Direct deposits are a type of ACH transfer made to an individual’s checking or savings account from an employer or a state or federal agency. As with any other ACH transfer, direct deposits are processed and verified via the ACH network.
Direct deposits have helped organizations discard paper checks and pay employees quickly and conveniently. Other benefits of using ACH direct deposits include low fees, ease of use, and safety.
Note: Direct deposits are similar to wire transfers but there are notable differences. For more on this, check out our article Direct Deposits vs. Wire Transfer.
ACH vs. Direct Deposit: Similarities and Differences
ACH payments and direct deposits are similar, and the terms are sometimes used interchangeably. There are, however, a few differences between these two transactions.
Similarities
Here are the similarities between ACH transfers and direct deposits:
- ACH network processing. The ACH network verifies and processes both ACH transfers and direct deposits.
- Processing times. ACH transfers and direct deposits typically take 1-3 business days to clear, after which the money becomes available on the receiver’s account.
- Security. ACH and direct deposits are more secure than cash payments or paper checks, which can be forged, stolen, or lost.
- Insufficient funds fee. Both ACH and direct payments come with an insufficient funds fee in case the payer does not have enough funds for the payment request to be completed.
Note: ACH payments are processed faster than other payments. To learn more about ACH processing times, refer to our article ACH Payment Processing Time: How Long Does It Take?
Differences
Below are the key differences between ACH transfers and direct deposits:
- Scope. Direct deposits are a type of ACH payment and are more limited in scope. They are not suitable for payments that need additional verification, such as external funds transfers, or recurring payments. Direct deposits primarily substitute paper checks and cash.
- Withdrawals. ACH transfers allow both deposits and withdrawals of money through a bank account. On the other hand, direct deposits, as the name suggests, only allow deposits.
- Fees. Per transaction, an ACH transfer costs between 0.5% and 1.5% of the total transaction amount. There is also a monthly service fee ranging from $15 to $30. ACH reversals cost between $2 and $25. On the other hand, the processing fee for direct deposits is between $1.50 and $1.90 per transaction. Banks charge businesses between $50 and $149 for the initial setup of the service.
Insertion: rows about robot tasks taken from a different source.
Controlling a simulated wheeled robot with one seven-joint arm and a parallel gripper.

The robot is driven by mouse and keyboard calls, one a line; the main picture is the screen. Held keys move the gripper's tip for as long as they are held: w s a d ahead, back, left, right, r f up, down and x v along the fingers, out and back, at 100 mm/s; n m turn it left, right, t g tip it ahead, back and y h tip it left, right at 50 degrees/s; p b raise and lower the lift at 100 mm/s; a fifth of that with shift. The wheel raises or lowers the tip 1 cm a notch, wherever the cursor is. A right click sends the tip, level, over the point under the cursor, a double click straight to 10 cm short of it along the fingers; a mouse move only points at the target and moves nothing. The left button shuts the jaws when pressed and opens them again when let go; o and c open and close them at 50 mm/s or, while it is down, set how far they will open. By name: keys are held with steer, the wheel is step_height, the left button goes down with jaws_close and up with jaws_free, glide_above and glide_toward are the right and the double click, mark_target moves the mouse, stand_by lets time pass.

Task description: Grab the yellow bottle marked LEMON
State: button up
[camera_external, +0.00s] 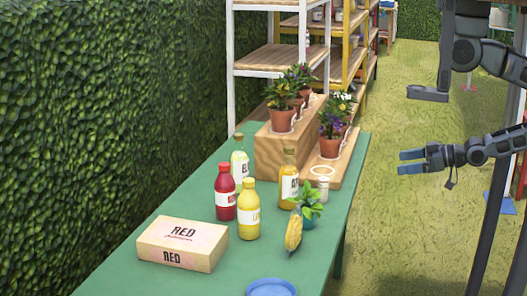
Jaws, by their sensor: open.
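A yellow bottle (249,222) with a white label and yellow lettering stands upright near the middle of the green table (150,203). Its lettering is too small to read fully, but it seems to be the LEMON one. A red bottle (225,204) stands close on its left. A darker amber-yellow bottle (289,193) stands behind it to the right, with a label that seems to begin with A. My gripper (403,161) is open and empty, off the table's right side, well apart from the bottles, fingers pointing left.
A pale greenish bottle (240,158) stands behind. A box marked RED (182,243), a corn-like yellow item (293,231), a leafy plant (309,207), a small jar (323,188) and a blue dish (271,288) surround the bottles. Potted flowers stand on a wooden step (283,151). A hedge is left.

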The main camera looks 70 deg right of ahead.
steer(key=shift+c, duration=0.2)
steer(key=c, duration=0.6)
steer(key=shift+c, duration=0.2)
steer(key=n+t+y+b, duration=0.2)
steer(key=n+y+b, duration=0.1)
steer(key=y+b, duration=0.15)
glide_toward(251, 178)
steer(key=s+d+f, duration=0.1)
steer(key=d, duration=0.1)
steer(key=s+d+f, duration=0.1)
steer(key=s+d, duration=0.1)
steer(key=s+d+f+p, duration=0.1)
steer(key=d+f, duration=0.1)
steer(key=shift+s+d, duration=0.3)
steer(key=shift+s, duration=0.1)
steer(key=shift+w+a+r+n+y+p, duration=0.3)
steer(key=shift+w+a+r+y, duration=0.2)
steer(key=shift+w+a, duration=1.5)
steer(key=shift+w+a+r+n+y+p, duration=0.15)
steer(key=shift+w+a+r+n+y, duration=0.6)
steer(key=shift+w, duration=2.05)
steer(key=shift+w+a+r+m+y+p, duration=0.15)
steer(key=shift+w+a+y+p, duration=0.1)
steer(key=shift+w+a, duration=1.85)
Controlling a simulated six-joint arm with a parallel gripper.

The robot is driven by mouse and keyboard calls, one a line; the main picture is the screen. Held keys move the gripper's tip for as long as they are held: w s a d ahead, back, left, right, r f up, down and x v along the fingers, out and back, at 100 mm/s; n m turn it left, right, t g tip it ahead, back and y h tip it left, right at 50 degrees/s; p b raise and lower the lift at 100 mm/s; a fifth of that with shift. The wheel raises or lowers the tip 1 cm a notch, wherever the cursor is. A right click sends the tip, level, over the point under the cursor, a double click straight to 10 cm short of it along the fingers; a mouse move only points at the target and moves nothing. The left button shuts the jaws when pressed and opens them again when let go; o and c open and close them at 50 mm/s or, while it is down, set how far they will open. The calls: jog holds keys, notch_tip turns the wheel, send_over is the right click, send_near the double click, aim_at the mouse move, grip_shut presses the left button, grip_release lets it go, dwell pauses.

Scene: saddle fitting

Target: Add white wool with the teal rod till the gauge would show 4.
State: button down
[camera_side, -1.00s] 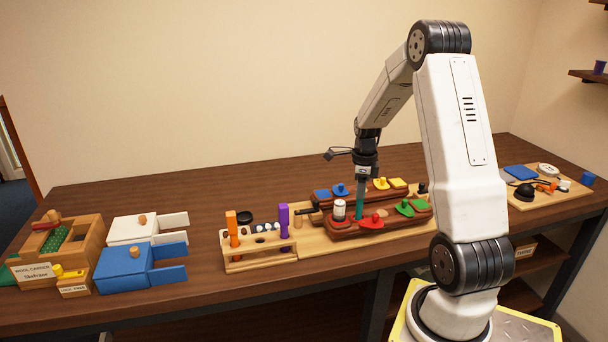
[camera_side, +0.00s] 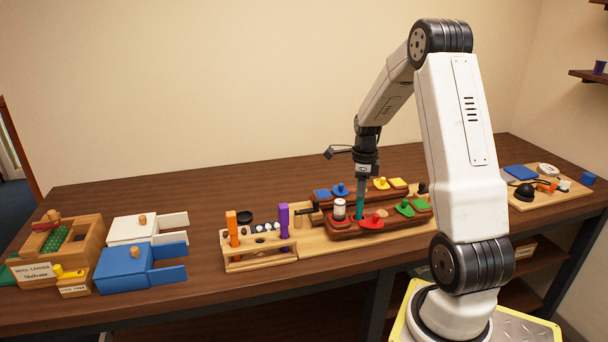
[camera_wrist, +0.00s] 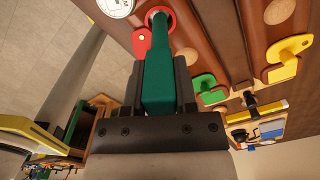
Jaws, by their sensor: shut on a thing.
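My gripper (camera_side: 361,186) is shut on the teal rod (camera_side: 360,208) and holds it upright over the front brown saddle panel (camera_side: 345,233). In the wrist view the teal rod (camera_wrist: 158,75) runs from between my jaws to a red-rimmed opening (camera_wrist: 160,17) in the panel. Its tip is at or inside that opening; the depth cannot be told. The red cover (camera_side: 372,221) lies beside the opening. A white cylinder (camera_side: 339,211) stands just left of the rod; its white marked top (camera_wrist: 116,6) is too small to read. No white wool can be made out for certain.
A wooden rack (camera_side: 262,260) with an orange tool (camera_side: 232,228) and a purple tool (camera_side: 284,222) stands left of the panels. Blue, yellow and green covers crowd the panels. The back of the table is clear.

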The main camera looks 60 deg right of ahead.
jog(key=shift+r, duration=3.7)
Note: ACH transfers are often free, depending on the amount and the type of money transfer. ACH money transfers are much more convenient and cheaper than wire transfers.
ACH Payment vs. Direct Deposit: Which One Should You Use?
ACH Payment
ACH transfers are best suited for low-value, long-term payments because many require only a one-time authorization. The following transactions are typically done as an ACH transfer:
- External funds transfers. Electronic money transfers between different bank accounts and financial institutions.
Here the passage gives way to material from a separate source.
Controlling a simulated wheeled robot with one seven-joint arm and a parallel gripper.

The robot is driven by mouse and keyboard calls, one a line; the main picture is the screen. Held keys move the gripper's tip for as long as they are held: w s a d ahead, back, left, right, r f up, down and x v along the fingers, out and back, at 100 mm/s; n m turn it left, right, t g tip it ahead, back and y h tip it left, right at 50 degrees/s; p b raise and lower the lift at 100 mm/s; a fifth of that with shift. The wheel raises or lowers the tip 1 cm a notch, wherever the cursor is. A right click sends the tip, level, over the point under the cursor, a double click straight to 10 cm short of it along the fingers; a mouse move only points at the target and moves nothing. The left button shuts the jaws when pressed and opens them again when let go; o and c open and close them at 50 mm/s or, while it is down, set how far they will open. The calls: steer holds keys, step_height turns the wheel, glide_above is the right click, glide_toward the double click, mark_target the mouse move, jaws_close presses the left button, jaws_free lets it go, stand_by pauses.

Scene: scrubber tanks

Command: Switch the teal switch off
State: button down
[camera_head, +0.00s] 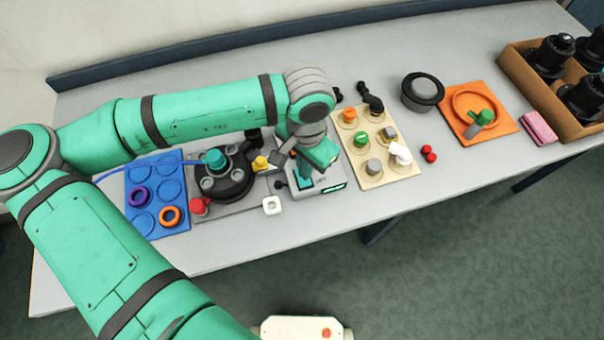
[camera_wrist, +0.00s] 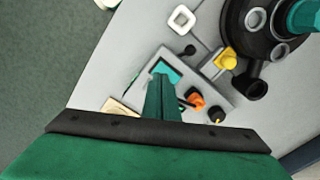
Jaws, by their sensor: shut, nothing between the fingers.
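The teal switch (camera_wrist: 168,70) shows in the wrist view as a teal patch on a light grey panel box (camera_wrist: 145,90), just beyond my fingertips. In the head view the teal switch (camera_head: 304,184) shows partly below my gripper, on the same grey box (camera_head: 338,198). My gripper (camera_head: 308,168) is shut and empty, pointing down over the box. In the wrist view the closed fingers (camera_wrist: 162,80) overlap the lower part of the switch. I cannot tell whether they touch it. The switch's tilt is mostly hidden.
Left of the box are a black round valve unit (camera_head: 226,178), a yellow knob (camera_head: 260,163) and a blue tray (camera_head: 170,218) with rings. A beige board (camera_head: 370,178) with several knobs stands close on the right. Farther right are an orange plate (camera_head: 500,132) and a brown crate (camera_head: 520,75).

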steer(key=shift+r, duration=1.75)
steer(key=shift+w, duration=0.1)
- Peer-to-peer payments. Payments from a personal bank account to another person’s account (e.g., sending money to friends and family or for shopping online).
- Bills. The settling of recurring bills, such as utilities, car payments, cell phone bills etc.
- Subscriptions. Regular payments by subscribers for a product or service. ACH transfers are a cheap and convenient payment method subscription businesses can use to bill their customers. The primary benefit is that ACH transfers are far less expensive than credit card transfers.
- Recurring donations. ACH transfers are great for making recurring donations.
Note: Learn what it takes to start processing ACH payments in our article How to Accept ACH Payments.
Direct Deposit
Direct deposits remove the need for paper checks. They are much faster to process, safer, and are typically used for following transactions:
- Salaries and wages. Paychecks deposited directly to the employee’s bank account.
- Employer-reimbursed expenses. Reimbursement for travel expenses, meals, uniforms, supplies, etc.
- Tax refunds. Government refunds on overpaid taxes to businesses or individuals.
- Government benefits. Social security benefits, pensions, welfare, and unemployment benefits.
- Interest payments. Annual interest payments made to the lender/investor.
Conclusion
ACH transfers and direct deposits are commonly used to make efficient and secure online payments. Remember that direct deposits are a subtype of an ACH payment, and as such, also go through the ACH network during processing.
The main difference is that direct deposits are used for payrolls, tax refunds and other government benefits, while other ACH transfer types are used for recurring payments, peer-to-peer transfers, etc.